● **Task statement**
Transcribe every line from the top down to the line with "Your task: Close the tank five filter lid", both ends included, but not the pictures.

● **Data shown**
|---|
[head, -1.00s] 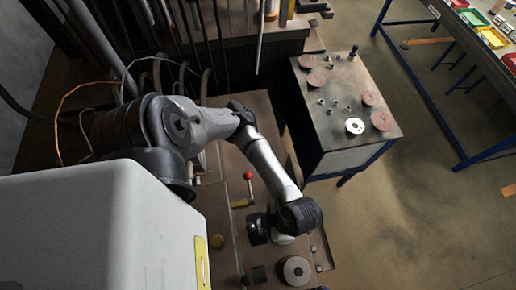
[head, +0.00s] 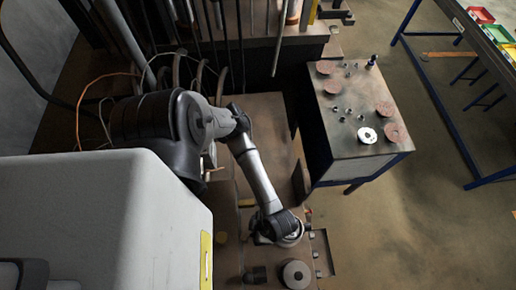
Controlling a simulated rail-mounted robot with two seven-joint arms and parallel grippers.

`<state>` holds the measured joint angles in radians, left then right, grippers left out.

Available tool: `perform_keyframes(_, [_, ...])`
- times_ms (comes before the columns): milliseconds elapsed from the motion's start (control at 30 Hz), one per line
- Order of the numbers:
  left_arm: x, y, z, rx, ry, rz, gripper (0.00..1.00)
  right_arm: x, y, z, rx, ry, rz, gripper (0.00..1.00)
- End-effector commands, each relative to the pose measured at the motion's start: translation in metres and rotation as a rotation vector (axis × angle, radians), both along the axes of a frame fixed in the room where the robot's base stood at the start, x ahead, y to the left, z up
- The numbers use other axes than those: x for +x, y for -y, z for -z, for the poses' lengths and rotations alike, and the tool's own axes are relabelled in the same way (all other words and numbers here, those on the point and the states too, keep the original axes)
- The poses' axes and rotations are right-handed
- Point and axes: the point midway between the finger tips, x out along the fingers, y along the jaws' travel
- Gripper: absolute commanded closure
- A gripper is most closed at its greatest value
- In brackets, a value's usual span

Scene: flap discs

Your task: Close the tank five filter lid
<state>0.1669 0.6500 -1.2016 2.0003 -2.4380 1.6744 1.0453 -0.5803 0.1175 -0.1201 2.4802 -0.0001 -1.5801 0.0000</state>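I cannot make out anything that is clearly a tank five filter lid. A round grey part with a dark centre (head: 296,274) sits on the brown machine bed at the bottom. An arm, which I take to be my left, reaches down over the bed, and its dark end (head: 277,227) is just above that round part in the picture. A pale round shape shows at the edge of this end; I cannot tell what it is. The left gripper's fingers are hidden, so its opening does not show. My right gripper is not in view.
A grey-topped cabinet (head: 352,145) at right carries several reddish discs, a white disc (head: 367,135) and small metal parts. A blue-framed table with coloured trays (head: 481,15) stands at top right. Vertical rods and hoses crowd the back. The floor (head: 440,220) at right is clear.

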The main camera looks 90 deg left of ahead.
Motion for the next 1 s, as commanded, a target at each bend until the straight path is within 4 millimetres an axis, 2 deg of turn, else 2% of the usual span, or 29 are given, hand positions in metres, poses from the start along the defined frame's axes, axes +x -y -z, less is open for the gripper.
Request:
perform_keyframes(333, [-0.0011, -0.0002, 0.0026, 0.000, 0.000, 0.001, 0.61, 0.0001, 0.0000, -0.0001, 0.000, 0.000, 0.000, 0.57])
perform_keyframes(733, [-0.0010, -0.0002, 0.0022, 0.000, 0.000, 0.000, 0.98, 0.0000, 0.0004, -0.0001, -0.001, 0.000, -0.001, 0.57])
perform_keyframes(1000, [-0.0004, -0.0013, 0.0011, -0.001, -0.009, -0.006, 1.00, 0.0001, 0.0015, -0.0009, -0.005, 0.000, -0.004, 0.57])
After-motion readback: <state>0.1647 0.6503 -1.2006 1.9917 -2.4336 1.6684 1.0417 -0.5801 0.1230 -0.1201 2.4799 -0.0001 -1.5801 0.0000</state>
|---|
● **Response to the task**
[head, -1.00s] 
[head, +0.00s] 
Controlling a simulated rail-mounted robot with two seven-joint arms and parallel grippers.

`<state>` holds the measured joint angles in radians, left then right, grippers left out.

Available tool: `perform_keyframes(_, [_, ...])`
- times_ms (comes before the columns): milliseconds elapsed from the motion's start (control at 30 Hz), one per line
- Order of the numbers:
  left_arm: x, y, z, rx, ry, rz, gripper (0.00..1.00)
  right_arm: x, y, z, rx, ry, rz, gripper (0.00..1.00)
- End-effector commands, each relative to the pose measured at the motion's start: translation in metres and rotation as a rotation vector (axis × angle, radians), both along the axes of a frame fixed in the room where the robot's base stood at the start, x ahead, y to the left, z up
- The numbers use other axes than those: x for +x, y for -y, z for -z, for the poses' lengths and rotations alike, and the tool's own axes are relabelled in the same way (all other words and numbers here, those on the point and the states too, keep the original axes)
- The poses' axes and rotations are right-handed
- Point and axes: the point midway between the finger tips, x out along the fingers, y along the jaws' travel
- Gripper: absolute commanded closure
- A gripper is most closed at its greatest value
- In brackets, a value's usual span

Scene: flap discs

Your task: Close the tank five filter lid

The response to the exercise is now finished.